La seconde crise de la dette souveraine européenne serait-elle déjà terminée ? Pouvez-vous en toute sécurité ignorer nos avertissements concernant le plus grand défaut de la dette de l’histoire dès cette année ? Ce qui se passe réellement est assez complexe. Parce que la tuyauterie financière de l’UE est complexe. L’idée de la complexité est de dissimuler des vérités simples. Pourtant, si vous parvenez à les connaître, il est facile de comprendre pourquoi l’euro est condamné et pourquoi l’Italie est sur le point de s’en échapper en faisant défaut. On peut s’attendre à ce que tout reparte en vrille lorsque les données Target2 pour le mois de mai seront publiées au début de juillet. Cette information montrera le niveau de panique des investisseurs lors de la formation du gouvernement italien.
Les déséquilibres se développent sans aucune incitation à l’autocorrection
Examinons de plus près un aspect de Target2 pour montrer son importance. Philipp Bagus, du Mises Institute et auteur de l’excellent livre Tragedy of the Euro (la Tragédie de l’euro, NDLR), explique une caractéristique de Target2 :
« Imaginez un entrepreneur grec qui achète un camion fabriqué en Allemagne ». Les euros sortent du système bancaire grec vers le système bancaire allemand. Mais ce n’est pas tout ce qui arrive : « au niveau des banques centrales, la Bundesbank perçoit un crédit vis à vis de la BCE tandis que la Banque nationale de Grèce enregistre un débit. »
Dans ce cas, l’objectif de Target2 est de faire en sorte que la somme d’argent transitant de la Grèce vers l’Allemagne reste la même, malgré le flux d’argent dans le système privé qui traverse les frontières. Target2 est le système qui rend cela possible. Il renvoie l’argent vers le sud, de l’Allemagne vers la Grèce et crée une reconnaissance de dette dans le système Target2 pour la Grèce tandis que l’Allemagne obtient une sorte d’actif. Sans Target2, il y aurait une pénurie d’argent en Grèce et un excédent d’argent en Allemagne du fait de la multiplication des transactions décrites ci-dessus.
Le problème vient des conséquences implicites de ce système. Dans notre exemple, la consommation grecque de biens allemands a été rendue possible par les transactions Target2 correspondantes ; l’Allemagne finance effectivement cette consommation grecque en renvoyant de l’argent vers le sud de l’Europe. « Target2 est devenu une carte de crédit géante pour les membres de la zone qui importent plus qu’ils n’exportent vers les autres membres », écrit l’économiste David Blake dans City A.M. C’est une carte de crédit à taux zéro, sans aucune modalité de remboursement et sans limites.

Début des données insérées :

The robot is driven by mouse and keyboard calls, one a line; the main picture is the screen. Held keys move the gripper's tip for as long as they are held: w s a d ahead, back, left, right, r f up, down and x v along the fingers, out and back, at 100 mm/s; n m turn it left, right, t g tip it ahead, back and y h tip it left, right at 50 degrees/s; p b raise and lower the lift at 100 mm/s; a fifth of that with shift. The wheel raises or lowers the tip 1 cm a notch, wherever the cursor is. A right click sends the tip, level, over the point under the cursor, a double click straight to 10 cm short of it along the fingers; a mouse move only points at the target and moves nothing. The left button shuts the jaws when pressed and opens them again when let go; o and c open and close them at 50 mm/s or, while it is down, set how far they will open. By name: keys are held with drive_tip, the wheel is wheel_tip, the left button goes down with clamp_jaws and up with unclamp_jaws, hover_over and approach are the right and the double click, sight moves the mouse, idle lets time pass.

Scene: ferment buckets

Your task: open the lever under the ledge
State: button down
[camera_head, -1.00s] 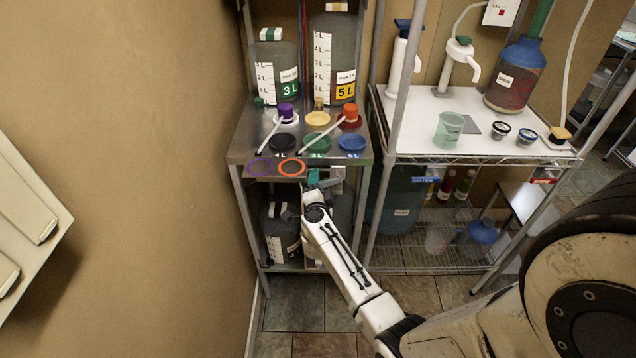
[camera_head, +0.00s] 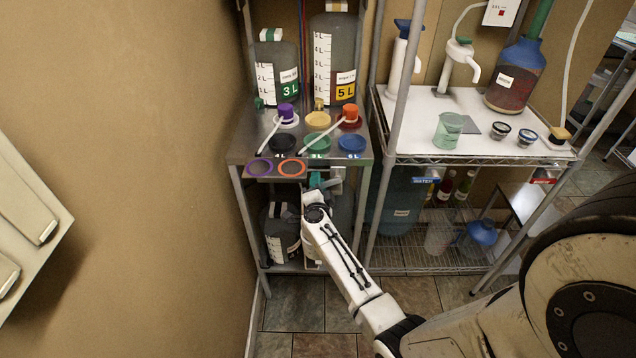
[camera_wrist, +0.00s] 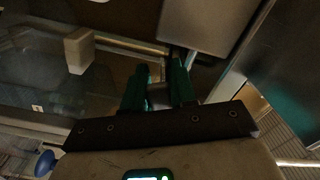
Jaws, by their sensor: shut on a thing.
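My gripper (camera_head: 318,182) is just under the front ledge of the metal table (camera_head: 240,150), in front of the lower shelf space. In the wrist view its two dark green fingers (camera_wrist: 158,85) are shut on a small grey piece, the lever (camera_wrist: 158,98), which shows only partly between them. In the head view the lever is mostly hidden by my gripper and the ledge. A grey fitting (camera_head: 338,174) sits just right of my fingers under the ledge.
A dark labelled bucket (camera_head: 281,235) stands below, left of my arm. A wire rack (camera_head: 410,255) stands at right, a wall (camera_head: 160,150) at left.

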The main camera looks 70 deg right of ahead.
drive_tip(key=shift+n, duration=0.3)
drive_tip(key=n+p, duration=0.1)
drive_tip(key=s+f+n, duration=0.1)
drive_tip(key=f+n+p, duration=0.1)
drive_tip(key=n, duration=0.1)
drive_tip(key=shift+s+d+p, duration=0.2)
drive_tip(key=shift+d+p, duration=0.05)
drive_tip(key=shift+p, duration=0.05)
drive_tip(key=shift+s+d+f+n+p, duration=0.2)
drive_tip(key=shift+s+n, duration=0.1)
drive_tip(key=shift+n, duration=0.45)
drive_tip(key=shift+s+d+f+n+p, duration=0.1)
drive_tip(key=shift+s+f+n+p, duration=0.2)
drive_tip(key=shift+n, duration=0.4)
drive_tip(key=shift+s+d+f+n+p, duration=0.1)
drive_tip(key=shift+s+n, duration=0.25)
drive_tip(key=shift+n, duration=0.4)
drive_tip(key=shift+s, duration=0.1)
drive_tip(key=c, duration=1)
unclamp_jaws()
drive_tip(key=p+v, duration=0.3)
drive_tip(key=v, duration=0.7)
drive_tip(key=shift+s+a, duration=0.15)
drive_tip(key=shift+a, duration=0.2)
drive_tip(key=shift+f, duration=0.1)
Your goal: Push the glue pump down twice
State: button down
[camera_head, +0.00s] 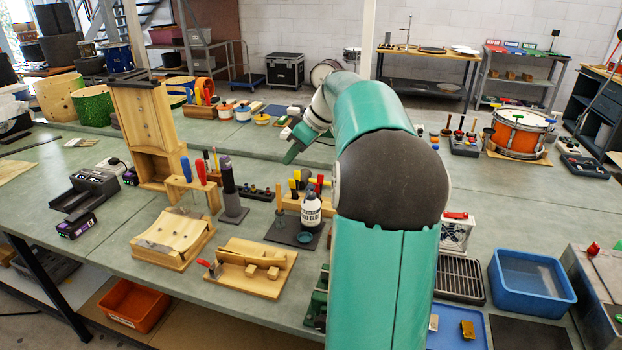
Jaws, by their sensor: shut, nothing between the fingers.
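The glue bottle (311,213) is white with a dark label band and stands upright on a dark mat (282,233) in the middle of the bench. Its dark pump top (311,192) sits among coloured tool handles behind it, so its exact height is hard to tell. My gripper (289,158) is shut and empty. In the picture it is above and slightly left of the bottle, apart from it. My teal arm comes up from the bottom and fills the space right of the bottle.
A wooden rack with red and yellow handles (294,203) is close behind the bottle. A dark upright tool (230,190) stands to its left, and a wooden jig (250,268) lies in front-left. A blue tub (531,283) is at the right.

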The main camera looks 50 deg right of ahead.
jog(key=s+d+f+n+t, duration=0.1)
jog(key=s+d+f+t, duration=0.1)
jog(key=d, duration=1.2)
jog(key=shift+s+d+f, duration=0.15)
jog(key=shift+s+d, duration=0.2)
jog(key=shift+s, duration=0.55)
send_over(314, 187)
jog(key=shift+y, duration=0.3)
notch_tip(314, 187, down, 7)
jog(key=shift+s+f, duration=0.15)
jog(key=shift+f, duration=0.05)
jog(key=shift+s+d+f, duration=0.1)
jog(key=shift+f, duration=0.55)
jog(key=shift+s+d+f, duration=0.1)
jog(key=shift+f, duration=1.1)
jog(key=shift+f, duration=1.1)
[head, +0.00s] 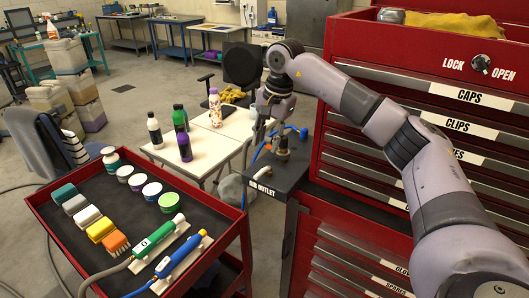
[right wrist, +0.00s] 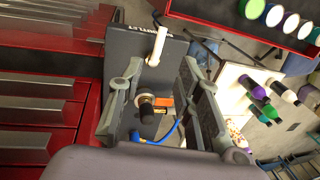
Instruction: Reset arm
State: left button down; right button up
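My right arm reaches in from the right in the head view. Its gripper (head: 258,135) points down beside the dark air outlet box (head: 278,180). In the right wrist view the two fingers of the right gripper (right wrist: 160,72) are spread apart. A black and tan fitting (right wrist: 146,104) and a blue hose (right wrist: 168,131) show in the gap between them, with no finger visibly closed on either. My left gripper is not in view.
A red tool cabinet (head: 470,128) stands close on the right, with a yellow cloth (head: 455,24) on top. A red tray cart (head: 115,226) holding tubs, brushes and hosed tools fills the lower left. A white table (head: 212,143) with bottles stands behind the box.

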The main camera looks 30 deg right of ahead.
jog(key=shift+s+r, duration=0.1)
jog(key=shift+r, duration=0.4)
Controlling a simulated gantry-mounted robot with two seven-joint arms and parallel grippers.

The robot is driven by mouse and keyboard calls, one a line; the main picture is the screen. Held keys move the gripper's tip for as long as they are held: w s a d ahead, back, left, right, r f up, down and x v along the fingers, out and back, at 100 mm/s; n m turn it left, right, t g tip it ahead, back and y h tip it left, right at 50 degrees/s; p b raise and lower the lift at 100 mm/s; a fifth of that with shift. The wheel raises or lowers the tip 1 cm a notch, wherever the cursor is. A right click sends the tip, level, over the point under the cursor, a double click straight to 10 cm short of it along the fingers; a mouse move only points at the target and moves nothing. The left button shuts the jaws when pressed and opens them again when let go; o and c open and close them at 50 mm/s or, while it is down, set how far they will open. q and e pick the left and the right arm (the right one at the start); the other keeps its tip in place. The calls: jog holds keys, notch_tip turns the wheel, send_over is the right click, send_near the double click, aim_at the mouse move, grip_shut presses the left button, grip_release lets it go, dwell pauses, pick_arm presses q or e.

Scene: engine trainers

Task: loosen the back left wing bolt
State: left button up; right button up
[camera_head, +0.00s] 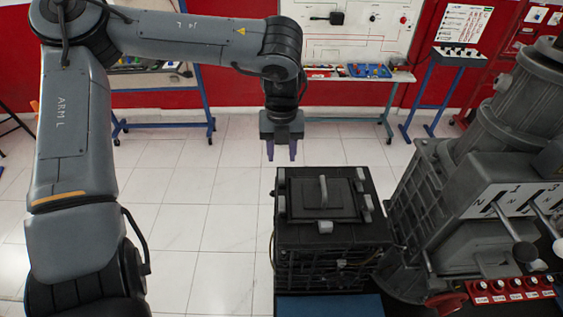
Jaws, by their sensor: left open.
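A dark box-shaped unit (330,262) stands in the middle, with a square hatch cover and upright handle (323,190) on top. Several light grey wing bolts sit around the cover. The back left wing bolt (281,176) is small, at the cover's far left corner. Another wing bolt (280,204) is at the left front, and one (325,227) is at the front edge. My left gripper (282,150) points down just beyond the back left corner of the unit. Its purple fingers are apart with nothing between them. My right gripper is out of view.
A large grey machine (462,190) with levers stands close on the right of the unit. A red switch panel (512,290) is at the lower right. Benches with blue legs (209,110) line the red back wall. The tiled floor (205,205) left of the unit is clear.

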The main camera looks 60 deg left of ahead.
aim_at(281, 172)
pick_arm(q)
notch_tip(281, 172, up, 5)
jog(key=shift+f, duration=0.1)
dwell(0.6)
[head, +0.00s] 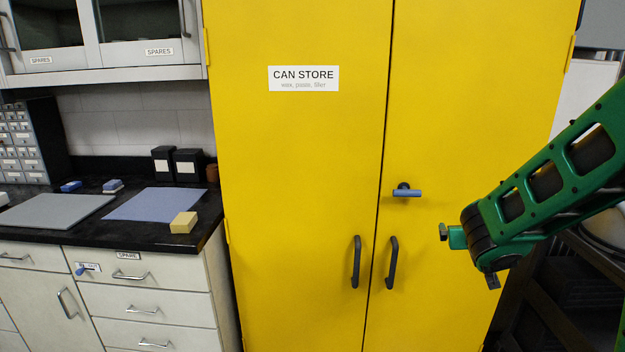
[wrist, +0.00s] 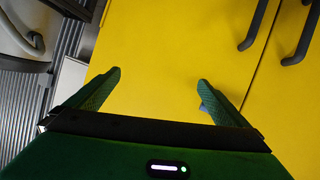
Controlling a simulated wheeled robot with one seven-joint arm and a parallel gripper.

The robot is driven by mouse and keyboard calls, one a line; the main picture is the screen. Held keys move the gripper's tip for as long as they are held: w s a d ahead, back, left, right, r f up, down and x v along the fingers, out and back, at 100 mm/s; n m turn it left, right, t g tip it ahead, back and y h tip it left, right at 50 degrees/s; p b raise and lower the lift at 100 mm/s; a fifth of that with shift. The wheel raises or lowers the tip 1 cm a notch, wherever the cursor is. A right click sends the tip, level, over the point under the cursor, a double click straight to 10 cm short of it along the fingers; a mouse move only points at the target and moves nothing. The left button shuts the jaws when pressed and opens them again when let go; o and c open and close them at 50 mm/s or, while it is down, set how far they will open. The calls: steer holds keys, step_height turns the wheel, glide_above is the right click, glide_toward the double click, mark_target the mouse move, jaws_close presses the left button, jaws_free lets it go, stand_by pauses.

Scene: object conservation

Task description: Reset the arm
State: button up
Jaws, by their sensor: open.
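My green arm reaches in from the right in the head view, in front of the yellow cabinet's right door. My gripper shows in the wrist view (wrist: 158,84), with its two green fingers spread apart and nothing between them. In the head view the fingers are not clearly seen at the arm's end. The yellow cabinet (head: 300,170) has both doors shut, with a blue-handled latch (head: 407,193) on the right door and two dark pull handles (head: 356,262) below. A sign reading CAN STORE (head: 303,78) is on the left door.
A black counter (head: 100,237) on the left bears a grey mat (head: 55,211), a blue mat (head: 150,204), a yellow block (head: 183,222) and two black boxes (head: 188,165). A dark rack (head: 570,285) stands at the right, near my arm. Space before the cabinet's left door looks clear.

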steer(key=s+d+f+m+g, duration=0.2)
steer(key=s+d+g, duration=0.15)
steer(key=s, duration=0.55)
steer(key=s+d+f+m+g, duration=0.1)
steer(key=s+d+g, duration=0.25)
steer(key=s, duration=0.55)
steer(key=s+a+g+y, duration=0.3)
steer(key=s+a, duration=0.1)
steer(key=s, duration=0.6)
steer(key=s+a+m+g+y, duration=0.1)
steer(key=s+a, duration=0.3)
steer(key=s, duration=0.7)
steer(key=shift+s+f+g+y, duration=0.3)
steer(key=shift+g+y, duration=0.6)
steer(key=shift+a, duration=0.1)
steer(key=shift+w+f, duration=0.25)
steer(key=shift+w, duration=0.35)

Les implications à long terme de Target2 sont semblables à celles de l’euro lui-même. Les déséquilibres se développent, sans aucune propension à s’auto-corriger.
La correction par la dévaluation n’est plus possible
Normalement, le taux de change varie, ce qui encourage un rééquilibrage commercial au fil du temps. Mais il n’existe pas de taux de change au sein de l’Union. Normalement, les Grecs auraient eu de la difficulté à emprunter de l’argent pour acheter de plus en plus de camions allemands, indéfiniment. Mais sous Target2, il n’y a ni coûts ni conséquences à faire cela à grande échelle. Les pays ne rééquilibrent pas leurs flux commerciaux parce que tout simplement, l’argent revient automatiquement chez eux via Target2. Mais ce n’est pas cela qui constitue la fuite de capitaux mentionnée ci-dessus. Cela montre simplement comment le système de l’euro empire les déséquilibres au fil du temps. Et l’Italie ne pèse pas très lourd dans le cadre des échanges commerciaux.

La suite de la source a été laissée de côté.